→ PROBLEM
Each line of the listing that contains the word "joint" is to be copied.

→ RECORD SET

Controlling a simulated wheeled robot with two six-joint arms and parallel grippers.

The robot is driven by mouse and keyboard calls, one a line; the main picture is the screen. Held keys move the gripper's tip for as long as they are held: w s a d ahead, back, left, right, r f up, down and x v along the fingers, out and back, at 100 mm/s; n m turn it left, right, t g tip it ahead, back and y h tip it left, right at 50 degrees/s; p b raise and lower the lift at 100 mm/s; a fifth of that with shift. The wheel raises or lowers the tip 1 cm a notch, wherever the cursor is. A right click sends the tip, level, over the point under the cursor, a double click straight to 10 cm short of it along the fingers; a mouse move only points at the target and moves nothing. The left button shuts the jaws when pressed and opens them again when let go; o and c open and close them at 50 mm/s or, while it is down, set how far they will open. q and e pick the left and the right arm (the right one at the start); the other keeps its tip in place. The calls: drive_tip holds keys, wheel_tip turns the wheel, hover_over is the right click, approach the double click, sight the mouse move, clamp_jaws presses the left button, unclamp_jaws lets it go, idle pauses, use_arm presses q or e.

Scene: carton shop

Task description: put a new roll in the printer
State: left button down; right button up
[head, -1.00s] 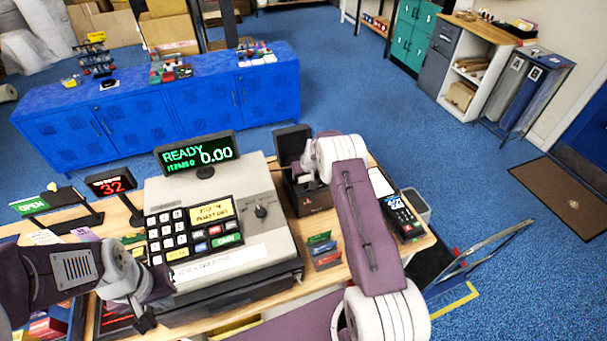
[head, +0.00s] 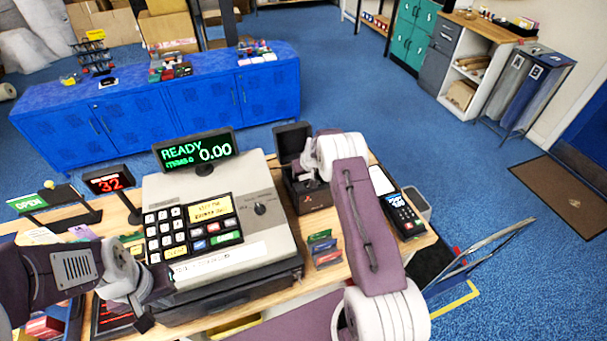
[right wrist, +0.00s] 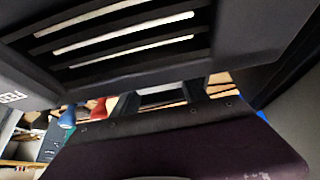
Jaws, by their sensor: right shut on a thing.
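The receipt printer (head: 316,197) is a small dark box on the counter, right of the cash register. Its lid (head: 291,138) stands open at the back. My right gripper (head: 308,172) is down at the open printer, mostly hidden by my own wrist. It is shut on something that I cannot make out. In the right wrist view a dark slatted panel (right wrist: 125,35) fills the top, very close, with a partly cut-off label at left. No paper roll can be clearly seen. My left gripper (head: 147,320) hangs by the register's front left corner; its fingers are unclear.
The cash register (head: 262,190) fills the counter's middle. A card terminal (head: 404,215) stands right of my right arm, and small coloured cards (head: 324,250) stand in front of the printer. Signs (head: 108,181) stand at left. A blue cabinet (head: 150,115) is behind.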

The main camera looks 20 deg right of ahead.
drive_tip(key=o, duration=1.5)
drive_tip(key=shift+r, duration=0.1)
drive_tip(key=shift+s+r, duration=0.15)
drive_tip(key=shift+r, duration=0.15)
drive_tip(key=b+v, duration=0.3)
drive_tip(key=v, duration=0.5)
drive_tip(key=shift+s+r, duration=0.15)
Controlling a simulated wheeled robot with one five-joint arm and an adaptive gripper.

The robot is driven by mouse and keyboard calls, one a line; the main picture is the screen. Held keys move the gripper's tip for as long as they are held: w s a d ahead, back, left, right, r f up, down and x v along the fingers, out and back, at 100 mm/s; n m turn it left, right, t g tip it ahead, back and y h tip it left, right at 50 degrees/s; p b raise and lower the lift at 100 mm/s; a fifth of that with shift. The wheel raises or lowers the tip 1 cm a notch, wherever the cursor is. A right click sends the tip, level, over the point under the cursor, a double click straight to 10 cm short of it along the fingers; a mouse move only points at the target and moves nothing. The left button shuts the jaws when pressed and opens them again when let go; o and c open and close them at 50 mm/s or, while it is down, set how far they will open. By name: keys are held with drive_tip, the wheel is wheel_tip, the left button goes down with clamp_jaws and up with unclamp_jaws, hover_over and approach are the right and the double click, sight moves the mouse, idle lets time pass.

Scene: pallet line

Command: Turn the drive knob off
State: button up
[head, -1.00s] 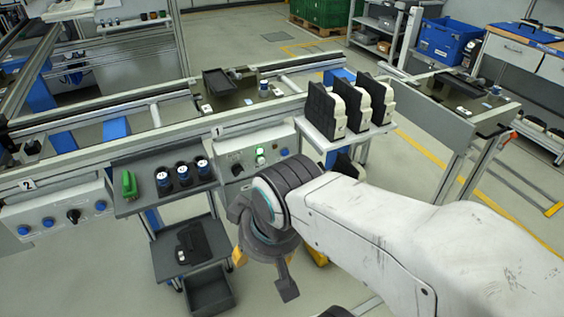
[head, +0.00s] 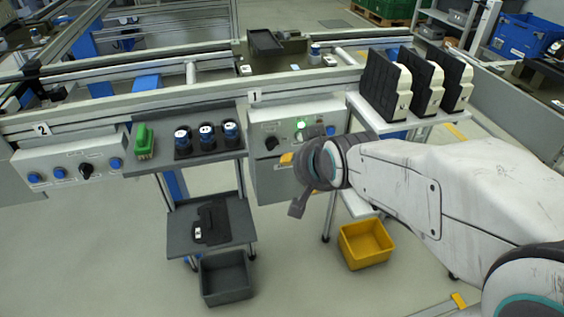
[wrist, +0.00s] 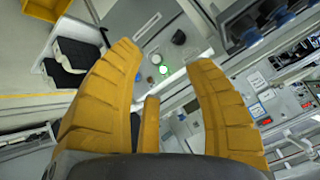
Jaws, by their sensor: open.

→ EXERCISE SOLUTION
Controlling a simulated wheeled robot with two six-joint arms and parallel grippers.
Controlling a simulated wheeled robot with one five-joint arm and an adaptive gripper.

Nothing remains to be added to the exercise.